# [Written request]
List each line of the data that holds the word "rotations".

# [Records for the exercise]
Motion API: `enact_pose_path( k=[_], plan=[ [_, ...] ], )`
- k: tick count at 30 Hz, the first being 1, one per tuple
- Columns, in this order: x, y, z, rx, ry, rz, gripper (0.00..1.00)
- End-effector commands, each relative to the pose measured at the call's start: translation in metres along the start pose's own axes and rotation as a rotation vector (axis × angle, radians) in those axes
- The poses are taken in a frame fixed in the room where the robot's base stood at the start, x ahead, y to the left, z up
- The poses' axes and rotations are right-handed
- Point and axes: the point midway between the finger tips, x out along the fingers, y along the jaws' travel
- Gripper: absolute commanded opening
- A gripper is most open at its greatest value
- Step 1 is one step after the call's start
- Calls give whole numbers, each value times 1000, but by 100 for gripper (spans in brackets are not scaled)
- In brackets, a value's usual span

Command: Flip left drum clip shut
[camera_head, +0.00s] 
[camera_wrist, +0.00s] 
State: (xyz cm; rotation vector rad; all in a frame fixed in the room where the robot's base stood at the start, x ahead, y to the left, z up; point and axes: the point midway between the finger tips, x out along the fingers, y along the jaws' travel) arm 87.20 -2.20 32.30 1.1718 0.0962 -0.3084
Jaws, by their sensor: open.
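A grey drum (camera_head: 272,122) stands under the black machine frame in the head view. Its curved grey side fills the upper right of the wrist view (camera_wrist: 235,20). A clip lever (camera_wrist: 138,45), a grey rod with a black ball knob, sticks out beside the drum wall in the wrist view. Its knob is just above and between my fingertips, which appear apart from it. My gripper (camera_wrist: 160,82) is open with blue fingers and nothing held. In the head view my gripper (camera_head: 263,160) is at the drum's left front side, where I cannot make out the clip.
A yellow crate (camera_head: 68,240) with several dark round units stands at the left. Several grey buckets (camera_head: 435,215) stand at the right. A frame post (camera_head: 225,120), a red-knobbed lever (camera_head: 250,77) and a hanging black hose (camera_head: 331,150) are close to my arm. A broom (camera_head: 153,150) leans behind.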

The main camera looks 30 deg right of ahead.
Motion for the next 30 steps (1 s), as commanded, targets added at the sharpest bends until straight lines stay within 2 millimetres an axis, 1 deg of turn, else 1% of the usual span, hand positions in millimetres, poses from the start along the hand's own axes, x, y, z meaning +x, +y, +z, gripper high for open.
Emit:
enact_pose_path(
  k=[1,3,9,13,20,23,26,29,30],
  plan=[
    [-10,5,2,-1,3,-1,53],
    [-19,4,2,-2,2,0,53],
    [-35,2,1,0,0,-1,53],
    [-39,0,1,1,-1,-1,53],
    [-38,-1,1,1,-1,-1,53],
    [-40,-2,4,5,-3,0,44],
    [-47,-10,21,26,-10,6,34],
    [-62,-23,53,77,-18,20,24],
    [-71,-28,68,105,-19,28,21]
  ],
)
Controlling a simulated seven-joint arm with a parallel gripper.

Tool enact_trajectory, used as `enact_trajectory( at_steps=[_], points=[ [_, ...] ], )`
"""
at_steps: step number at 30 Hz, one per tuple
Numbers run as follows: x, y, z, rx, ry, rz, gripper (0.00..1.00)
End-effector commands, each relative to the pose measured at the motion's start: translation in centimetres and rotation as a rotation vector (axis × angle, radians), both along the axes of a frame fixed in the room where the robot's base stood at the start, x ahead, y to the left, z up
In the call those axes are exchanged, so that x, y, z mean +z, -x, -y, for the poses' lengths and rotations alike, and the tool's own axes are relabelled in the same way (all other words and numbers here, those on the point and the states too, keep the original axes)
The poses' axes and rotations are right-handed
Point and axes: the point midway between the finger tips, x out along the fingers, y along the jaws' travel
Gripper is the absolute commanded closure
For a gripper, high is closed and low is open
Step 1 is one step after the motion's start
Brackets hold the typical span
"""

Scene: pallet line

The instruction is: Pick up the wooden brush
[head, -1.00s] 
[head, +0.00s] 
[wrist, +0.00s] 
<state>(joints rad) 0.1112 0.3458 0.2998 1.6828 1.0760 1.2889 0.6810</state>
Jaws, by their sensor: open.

# [Solution to the problem]
- The poses' axes and rotations are right-handed
In the call those axes are exchanged, so that x, y, z mean +z, -x, -y, for the poses' lengths and rotations alike, and the tool's own axes are relabelled in the same way (all other words and numbers here, those on the point and the states too, keep the original axes)
The poses' axes and rotations are right-handed

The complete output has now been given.